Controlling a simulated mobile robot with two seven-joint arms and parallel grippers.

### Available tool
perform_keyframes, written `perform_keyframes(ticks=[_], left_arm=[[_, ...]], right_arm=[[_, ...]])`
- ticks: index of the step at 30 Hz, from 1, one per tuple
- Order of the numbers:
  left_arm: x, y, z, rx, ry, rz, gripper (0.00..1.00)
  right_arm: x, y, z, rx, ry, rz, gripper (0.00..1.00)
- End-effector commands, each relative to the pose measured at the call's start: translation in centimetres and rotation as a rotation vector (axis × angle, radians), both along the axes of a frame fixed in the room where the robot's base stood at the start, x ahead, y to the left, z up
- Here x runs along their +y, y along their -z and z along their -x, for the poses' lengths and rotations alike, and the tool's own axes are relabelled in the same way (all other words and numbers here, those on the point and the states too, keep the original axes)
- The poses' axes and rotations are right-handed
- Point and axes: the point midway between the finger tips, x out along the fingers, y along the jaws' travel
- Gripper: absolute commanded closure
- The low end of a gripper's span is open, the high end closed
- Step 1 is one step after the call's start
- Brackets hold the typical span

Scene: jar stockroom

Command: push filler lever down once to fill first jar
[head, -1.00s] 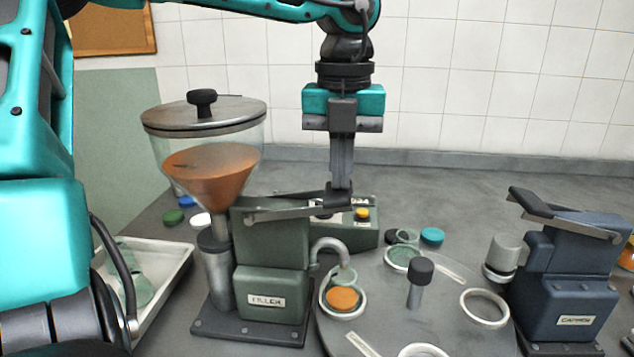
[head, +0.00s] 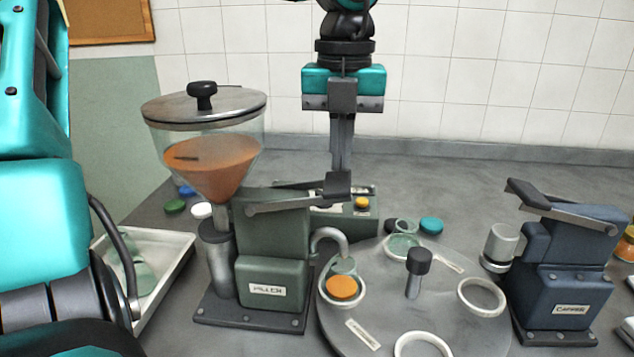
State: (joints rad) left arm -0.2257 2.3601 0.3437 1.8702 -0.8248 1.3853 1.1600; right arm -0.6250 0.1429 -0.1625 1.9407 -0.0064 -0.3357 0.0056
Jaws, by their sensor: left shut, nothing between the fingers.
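The green filler (head: 270,245) stands left of centre, with a hopper (head: 212,165) of orange filling. Its lever (head: 300,197) slopes up to a dark raised handle (head: 338,187). My left gripper (head: 342,168) points down with shut, empty fingers at the lever handle; the tips are partly hidden, and I cannot tell whether they touch it. A jar (head: 342,287) under the spout (head: 332,237) holds orange filling and sits in a pale ring on the turntable (head: 385,310). Another glass jar (head: 403,243) at the back of the turntable looks empty. My right gripper is not in view.
A blue capper (head: 568,270) stands at the right with its own lever. Two pale rings (head: 482,297) on the turntable are empty. A dark knob (head: 414,270) rises from its middle. A white tray (head: 165,275) and loose lids (head: 175,207) lie at left. A small green box (head: 345,225) is behind.

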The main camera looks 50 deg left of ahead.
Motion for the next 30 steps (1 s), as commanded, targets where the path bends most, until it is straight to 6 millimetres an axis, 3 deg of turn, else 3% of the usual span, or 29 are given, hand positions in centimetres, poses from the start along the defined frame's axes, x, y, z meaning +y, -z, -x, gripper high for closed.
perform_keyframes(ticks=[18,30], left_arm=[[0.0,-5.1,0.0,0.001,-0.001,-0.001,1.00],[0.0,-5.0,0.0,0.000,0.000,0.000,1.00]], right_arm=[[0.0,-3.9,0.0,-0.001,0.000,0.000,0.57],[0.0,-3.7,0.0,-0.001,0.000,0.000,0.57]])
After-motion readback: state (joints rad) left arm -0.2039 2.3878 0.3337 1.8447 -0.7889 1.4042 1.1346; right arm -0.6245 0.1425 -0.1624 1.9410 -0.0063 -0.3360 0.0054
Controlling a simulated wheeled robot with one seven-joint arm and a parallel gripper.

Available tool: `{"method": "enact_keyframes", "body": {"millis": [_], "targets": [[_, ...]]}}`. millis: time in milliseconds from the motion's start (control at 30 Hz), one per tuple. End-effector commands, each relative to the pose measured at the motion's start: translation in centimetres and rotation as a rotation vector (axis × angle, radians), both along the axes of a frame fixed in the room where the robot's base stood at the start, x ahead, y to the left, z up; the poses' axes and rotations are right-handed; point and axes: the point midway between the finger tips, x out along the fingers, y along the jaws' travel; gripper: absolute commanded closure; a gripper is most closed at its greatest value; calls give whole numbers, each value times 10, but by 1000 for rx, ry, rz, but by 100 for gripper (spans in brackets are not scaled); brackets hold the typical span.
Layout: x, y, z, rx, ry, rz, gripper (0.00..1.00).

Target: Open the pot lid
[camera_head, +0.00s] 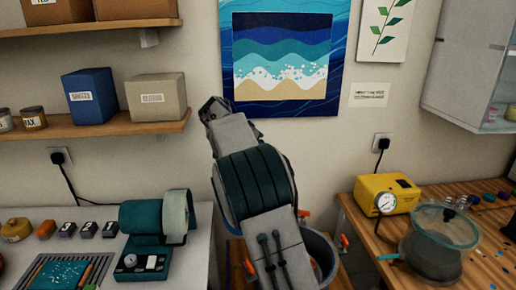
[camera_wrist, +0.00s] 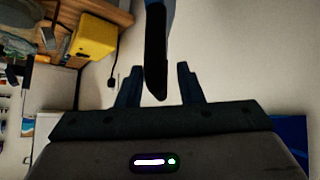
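A round pot (camera_head: 325,255) with a blue-grey rim and orange clamps stands at the bottom middle of the head view. My raised arm hides much of it, and I cannot make out how its lid sits. My gripper (camera_wrist: 159,67) shows in the wrist view with its two dark fingers apart. A dark bar with a blue upper part (camera_wrist: 157,55) shows between the fingers, with gaps on both sides; I cannot tell what it is or whether it lies within the grip. In the head view I cannot make out the fingers.
A clear-lidded chamber (camera_head: 432,262) and a yellow pump (camera_head: 388,194) stand on the right wooden bench. The pump also shows in the wrist view (camera_wrist: 93,37). A teal roller device (camera_head: 155,230) is on the left bench. A wave picture (camera_head: 281,55) hangs behind my arm.

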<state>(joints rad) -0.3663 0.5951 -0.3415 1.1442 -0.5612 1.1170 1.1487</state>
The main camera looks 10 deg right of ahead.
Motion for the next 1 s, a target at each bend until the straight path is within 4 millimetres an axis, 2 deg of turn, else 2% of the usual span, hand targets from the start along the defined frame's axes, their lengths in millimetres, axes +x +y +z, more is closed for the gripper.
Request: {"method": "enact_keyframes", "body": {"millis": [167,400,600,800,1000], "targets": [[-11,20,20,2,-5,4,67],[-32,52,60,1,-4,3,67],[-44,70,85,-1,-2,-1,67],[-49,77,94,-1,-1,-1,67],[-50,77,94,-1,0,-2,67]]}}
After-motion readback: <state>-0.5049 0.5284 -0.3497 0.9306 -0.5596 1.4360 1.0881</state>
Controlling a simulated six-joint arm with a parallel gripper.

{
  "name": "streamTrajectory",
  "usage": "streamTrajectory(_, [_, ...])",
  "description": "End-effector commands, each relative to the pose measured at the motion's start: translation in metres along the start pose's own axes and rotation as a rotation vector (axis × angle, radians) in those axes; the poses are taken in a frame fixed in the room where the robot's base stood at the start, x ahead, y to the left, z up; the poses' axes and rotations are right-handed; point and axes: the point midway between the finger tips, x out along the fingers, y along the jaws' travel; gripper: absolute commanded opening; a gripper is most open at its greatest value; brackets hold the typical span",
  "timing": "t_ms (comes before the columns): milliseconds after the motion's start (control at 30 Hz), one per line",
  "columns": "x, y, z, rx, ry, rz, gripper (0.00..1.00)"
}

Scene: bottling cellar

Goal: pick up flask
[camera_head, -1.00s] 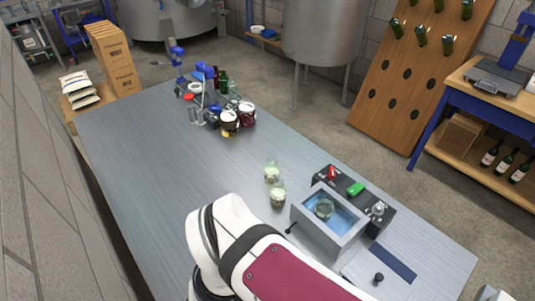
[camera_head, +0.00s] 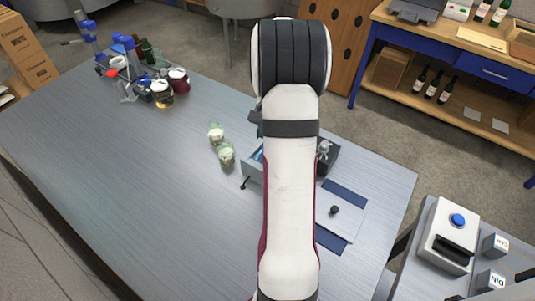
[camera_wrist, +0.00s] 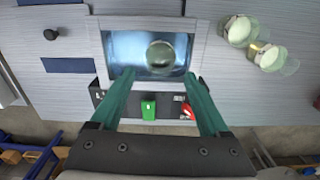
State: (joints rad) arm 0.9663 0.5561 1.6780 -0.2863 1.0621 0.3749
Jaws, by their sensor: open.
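A round glass flask (camera_wrist: 162,54) sits in the blue water of a grey square bath (camera_wrist: 97,48) in the wrist view. My gripper (camera_wrist: 159,74) is open and empty, its two green fingers spread above the near side of the bath, with the flask between their lines. I cannot tell its exact height over the flask. In the head view my arm hides the flask and most of the bath (camera_head: 251,172). Two glass vessels with pale green contents, one (camera_head: 216,133) and another (camera_head: 227,154), stand on the table left of the bath.
A green switch (camera_wrist: 148,109) and a red one (camera_wrist: 187,110) sit beside the bath. A black knob (camera_head: 334,210) stands on a plate to its right. Jars (camera_head: 162,94) and a bottle rack (camera_head: 127,85) are at the far left.

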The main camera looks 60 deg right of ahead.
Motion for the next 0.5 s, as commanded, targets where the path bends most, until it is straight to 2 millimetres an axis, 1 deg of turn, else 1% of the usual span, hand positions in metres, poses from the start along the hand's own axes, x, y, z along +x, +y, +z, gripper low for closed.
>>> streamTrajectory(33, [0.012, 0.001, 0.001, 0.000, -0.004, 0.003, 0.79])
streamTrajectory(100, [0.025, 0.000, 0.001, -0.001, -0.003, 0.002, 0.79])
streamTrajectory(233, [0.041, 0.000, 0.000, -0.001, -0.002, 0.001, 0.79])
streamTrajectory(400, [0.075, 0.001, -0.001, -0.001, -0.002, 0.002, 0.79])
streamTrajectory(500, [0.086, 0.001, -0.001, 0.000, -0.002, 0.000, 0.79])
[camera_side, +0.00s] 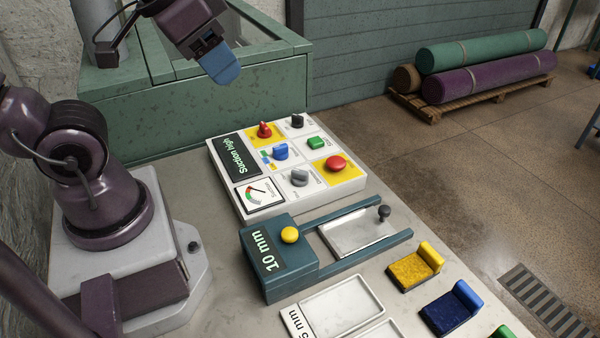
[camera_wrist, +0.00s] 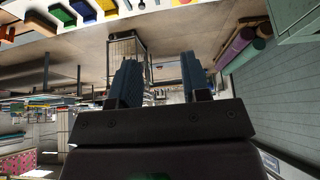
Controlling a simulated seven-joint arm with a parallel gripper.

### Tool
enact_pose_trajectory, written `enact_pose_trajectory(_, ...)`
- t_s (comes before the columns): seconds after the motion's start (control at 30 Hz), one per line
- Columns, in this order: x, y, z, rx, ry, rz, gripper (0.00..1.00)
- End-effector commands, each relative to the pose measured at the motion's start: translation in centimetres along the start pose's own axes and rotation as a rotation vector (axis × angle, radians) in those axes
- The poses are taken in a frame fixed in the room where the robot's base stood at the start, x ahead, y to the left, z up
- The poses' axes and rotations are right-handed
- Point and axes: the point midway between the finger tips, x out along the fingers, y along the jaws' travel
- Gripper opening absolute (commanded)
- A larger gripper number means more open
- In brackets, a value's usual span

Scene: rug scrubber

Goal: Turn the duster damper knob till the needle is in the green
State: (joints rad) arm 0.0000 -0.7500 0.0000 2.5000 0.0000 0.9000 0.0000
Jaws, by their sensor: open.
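The white control panel (camera_side: 228,190) lies on the bench with a dark display reading "Suction high". Its gauge (camera_side: 262,196) is at the front left corner; the dark needle and coloured arc are too small to place the needle surely. A grey knob (camera_side: 300,177) sits beside the gauge, and a blue knob (camera_side: 281,152) lies behind it. A black knob (camera_side: 297,121) is at the back corner. The labels are too small to show which one is the duster damper knob. My gripper (camera_side: 223,66) is above and behind the panel, touching nothing. Its blue fingers (camera_wrist: 159,82) are apart and empty.
The panel also has a red knob (camera_side: 264,131), a green button (camera_side: 315,143) and a red mushroom button (camera_side: 336,163). A teal "10 mm" unit (camera_side: 285,270) with a yellow button stands in front. Brushes (camera_side: 416,268) lie at right. A green cabinet (camera_side: 170,125) stands behind.

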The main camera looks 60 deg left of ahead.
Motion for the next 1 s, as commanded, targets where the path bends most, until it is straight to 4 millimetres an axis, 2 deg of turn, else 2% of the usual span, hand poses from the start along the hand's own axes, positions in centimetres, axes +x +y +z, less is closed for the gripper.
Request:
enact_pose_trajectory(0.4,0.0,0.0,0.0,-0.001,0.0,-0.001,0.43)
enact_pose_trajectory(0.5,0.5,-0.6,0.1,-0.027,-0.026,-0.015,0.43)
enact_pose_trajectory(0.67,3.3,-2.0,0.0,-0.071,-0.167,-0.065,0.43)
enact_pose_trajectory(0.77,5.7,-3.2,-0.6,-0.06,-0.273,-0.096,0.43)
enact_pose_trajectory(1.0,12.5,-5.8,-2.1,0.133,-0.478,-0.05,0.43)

▬▬▬

** DESCRIPTION OF THE TASK **
Your task is to gather every line with the word "Controlling" and copy it.

** PROBLEM SOLUTION **
Controlling a simulated mobile robot with two seven-joint arms and parallel grippers.
Controlling a simulated wheeled robot with one seven-joint arm and a parallel gripper.
Controlling a simulated six-joint arm with a parallel gripper.
Controlling a simulated seven-joint arm with a parallel gripper.

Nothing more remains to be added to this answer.